The group, she says, has discussed many resources for ungrading these sorts of classes, too.

“When you start to talk about what little grades actually mean, they become to me less useful for assessing the quality of learning that transpired,” Bender says. In an “ungraded” class, students “are more likely to do more challenging work, (and) are more liable to make a mistake and take a risk.” In her classes today, she says, she receives writing that is “more daring … students are more willing to wrestle with ambiguity. They are being rewarded for the process of learning, for the sustained engagement work they are doing.”

With traditional grading, “students assume there is only a small number of As available” per class, she adds, and that they are competing for As against their peers. “It's baked into the mindset of an education system with grades.” Using specifications grading, she sees students more willing to share their ideas and work with their peers “because their peers are no longer seen as their competitors.

“If you are obsessed with getting good grades,” she concludes, “you are afraid of failing, and you won't take a risk, you won't make a mistake, and you're never really going to learn. Because missteps or wrong turns are really the most valuable lesson in life.”

Students harder on themselves than expected

“Most of the time students are super accurate, if not a little hard on themselves,” when assigning their own grade, says Kat Lieder, visiting professor in contemporary global issues in the University Center for International Studies — another member of the group discussing, and trying, ungrading. “But I'm way more concerned with their learning than what grade they deserve.”

Lieder teaches the senior capstone course for Honors College students working on their theses in global studies, as well as “Walking in the Global City.” She appreciates specifications grading for how it respects students’ varying priorities, gives students more power over their learning goals and lets them be more creative in dealing with course content.
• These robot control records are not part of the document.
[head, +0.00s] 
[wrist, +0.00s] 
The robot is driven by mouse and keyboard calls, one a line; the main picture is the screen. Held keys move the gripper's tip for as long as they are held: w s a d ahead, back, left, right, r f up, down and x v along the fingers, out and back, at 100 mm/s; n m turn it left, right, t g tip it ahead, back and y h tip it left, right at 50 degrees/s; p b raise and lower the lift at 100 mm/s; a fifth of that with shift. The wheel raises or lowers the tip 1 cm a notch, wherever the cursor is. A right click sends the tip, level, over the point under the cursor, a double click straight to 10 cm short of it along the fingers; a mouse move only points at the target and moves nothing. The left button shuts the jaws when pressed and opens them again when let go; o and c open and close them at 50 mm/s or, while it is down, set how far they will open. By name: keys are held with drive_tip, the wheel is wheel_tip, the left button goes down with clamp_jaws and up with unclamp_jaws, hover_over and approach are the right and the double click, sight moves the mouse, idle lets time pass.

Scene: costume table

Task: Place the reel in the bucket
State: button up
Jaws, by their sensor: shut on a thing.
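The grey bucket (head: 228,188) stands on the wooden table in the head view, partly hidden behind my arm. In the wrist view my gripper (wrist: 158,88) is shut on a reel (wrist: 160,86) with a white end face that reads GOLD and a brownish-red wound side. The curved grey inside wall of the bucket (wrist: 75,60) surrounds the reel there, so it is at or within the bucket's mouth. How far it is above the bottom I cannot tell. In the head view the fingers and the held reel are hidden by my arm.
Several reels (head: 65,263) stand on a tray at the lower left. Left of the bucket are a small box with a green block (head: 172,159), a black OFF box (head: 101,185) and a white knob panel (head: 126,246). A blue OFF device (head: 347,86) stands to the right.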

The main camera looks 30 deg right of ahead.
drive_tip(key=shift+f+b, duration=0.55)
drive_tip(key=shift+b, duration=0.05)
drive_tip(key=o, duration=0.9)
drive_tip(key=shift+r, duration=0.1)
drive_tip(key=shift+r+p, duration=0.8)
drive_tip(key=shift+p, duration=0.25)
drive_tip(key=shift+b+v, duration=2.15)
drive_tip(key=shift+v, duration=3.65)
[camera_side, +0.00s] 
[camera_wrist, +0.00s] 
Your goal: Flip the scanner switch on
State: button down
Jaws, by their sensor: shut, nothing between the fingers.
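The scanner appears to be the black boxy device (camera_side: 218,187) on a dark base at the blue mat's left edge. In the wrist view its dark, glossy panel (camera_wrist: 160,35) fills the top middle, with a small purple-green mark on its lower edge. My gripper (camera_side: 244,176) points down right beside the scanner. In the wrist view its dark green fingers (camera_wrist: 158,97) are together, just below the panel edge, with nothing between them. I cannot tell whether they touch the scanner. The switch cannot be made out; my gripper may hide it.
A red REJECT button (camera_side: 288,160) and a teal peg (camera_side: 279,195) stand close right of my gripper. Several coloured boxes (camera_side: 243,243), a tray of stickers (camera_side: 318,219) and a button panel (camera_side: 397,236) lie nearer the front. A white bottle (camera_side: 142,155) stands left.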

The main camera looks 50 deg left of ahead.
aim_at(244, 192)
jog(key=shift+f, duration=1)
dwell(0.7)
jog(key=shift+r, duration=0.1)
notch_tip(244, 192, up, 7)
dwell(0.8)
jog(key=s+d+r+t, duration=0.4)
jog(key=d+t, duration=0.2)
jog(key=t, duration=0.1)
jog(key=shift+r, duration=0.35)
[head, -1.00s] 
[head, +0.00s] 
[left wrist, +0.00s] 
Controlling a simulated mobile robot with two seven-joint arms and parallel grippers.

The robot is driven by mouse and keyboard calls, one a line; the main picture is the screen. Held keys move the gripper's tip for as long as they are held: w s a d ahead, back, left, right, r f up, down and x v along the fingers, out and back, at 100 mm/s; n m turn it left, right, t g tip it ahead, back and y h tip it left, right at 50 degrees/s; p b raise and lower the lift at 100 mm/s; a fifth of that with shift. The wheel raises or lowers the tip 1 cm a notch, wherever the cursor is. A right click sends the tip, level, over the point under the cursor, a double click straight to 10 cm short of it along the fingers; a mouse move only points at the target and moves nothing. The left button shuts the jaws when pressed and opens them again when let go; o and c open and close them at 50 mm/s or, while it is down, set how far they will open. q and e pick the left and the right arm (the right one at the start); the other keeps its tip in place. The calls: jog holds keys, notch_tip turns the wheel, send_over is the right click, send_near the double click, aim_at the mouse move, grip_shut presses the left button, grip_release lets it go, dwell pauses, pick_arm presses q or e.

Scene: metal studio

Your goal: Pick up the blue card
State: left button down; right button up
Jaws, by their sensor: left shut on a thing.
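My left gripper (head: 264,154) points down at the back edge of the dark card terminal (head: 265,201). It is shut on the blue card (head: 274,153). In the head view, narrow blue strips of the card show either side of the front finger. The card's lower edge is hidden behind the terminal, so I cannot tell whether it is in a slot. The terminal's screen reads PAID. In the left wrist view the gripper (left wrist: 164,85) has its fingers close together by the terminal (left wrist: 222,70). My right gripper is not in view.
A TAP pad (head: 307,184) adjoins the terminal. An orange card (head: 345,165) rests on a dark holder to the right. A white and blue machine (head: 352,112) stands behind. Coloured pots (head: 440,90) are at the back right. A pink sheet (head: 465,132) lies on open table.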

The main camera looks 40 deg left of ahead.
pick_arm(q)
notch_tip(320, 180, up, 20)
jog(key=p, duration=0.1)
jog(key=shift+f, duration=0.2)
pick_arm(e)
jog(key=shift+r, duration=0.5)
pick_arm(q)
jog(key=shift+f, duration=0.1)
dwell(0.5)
“Every professor handles ungrading differently, and I'm still working out the kinks in it,” Lieder says. “The real challenge has been to figure out how to build ungrading into my pedagogical structure in such a way that students don't panic,” wondering if they are performing enough, and correctly. “I do encounter students who say, ‘Just tell me what you want.’ ”

What the University ungrading group is emphasizing, “and this is challenging,” she says, “is the idea that you should trust your students. Often I think grading sets up an adversarial relationship between professor and students.”

Ungrading is also “focused on creating an equitable classroom,” taking into account that some students aren't from a healthy and stable home, or have faced less-than-ideal education systems when younger, or discrimination based on a number of factors.  “These things don't disappear when you enter the classroom,” so pretending you are grading objectively just gives more privileges to the privileged, Lieder says.

Students also take classes based on different personal learning goals, “so why not encourage that sentiment,” she explains. “When students set the goals they are excited about, they are way more likely to meet them.

“The other thing — this has surprised and delighted me,” she says, “is that in general this policy creates a stronger cohort because students are more excited about their work and more excited to talk about their work.” And seeing the more ambitious course goals of their peers sometimes prompts students to adjust their own goals upward.

Better able to respond as a faculty member

Going gradeless group member Mary Rauktis, in the School of Social Work, worked with the University Center for Teaching and Learning to ungrade one writing assignment in her Human Behavior in the Social Environment class for undergraduates this fall.

“The quality is what I would expect at this point in the term,” she says of the results, while “I feel that I am better able to respond” to these papers, which are about personal events in students’ adolescence. “Yes, I am looking at how they are applying theory, but I am also asking how this experience will impact how they will work with families. In a way, it has been as freeing to me as to them. I'm really a lot happier because I'm not obsessing over, ‘Is this four points?’ ‘Is this five points?’

“I don't know that I'll un-grade an entire course,” she says. “The thing about teaching is, you never know when you walk into a class at the beginning of the semester what you are facing with this group … and what you should shift. … You have to be open about the material and how you deliver it.”

Best teaching experience ever

Scott F. Kiesling, chair of the Department of Linguistics in the Dietrich School of Arts & Sciences, began investigating going gradeless long before joining the University discussion group, and has since gone “all in on it” in his course, Language, Gender and Sexuality, he says.

He too uses specifications grading, in which students set guidelines for earning each grade.

“Compared to other years” — Kiesling is another two-decade teaching veteran — “I would certainly think the engagement is better and a couple (of students) have commented on how much better it is to be concentrating on what they are learning.

“A lot of people worry in ungrading that the motivation for completing assignments and showing up is not there” among students, he adds, but he has not found that to be the case at all.

Nor has it been easier on his workload: “I would argue that it tends to be more work. … You can't just slap a grade on there and decide that it is feedback.”

Kiesling admits he “actually expected a lot more pushback from students, but they really seem to be engaged in the model, and I really feel I am enjoying teaching more than in recent memory, or ever. … The relationship between me and the students is one of trust and collaborative learning, rather than adversarial.”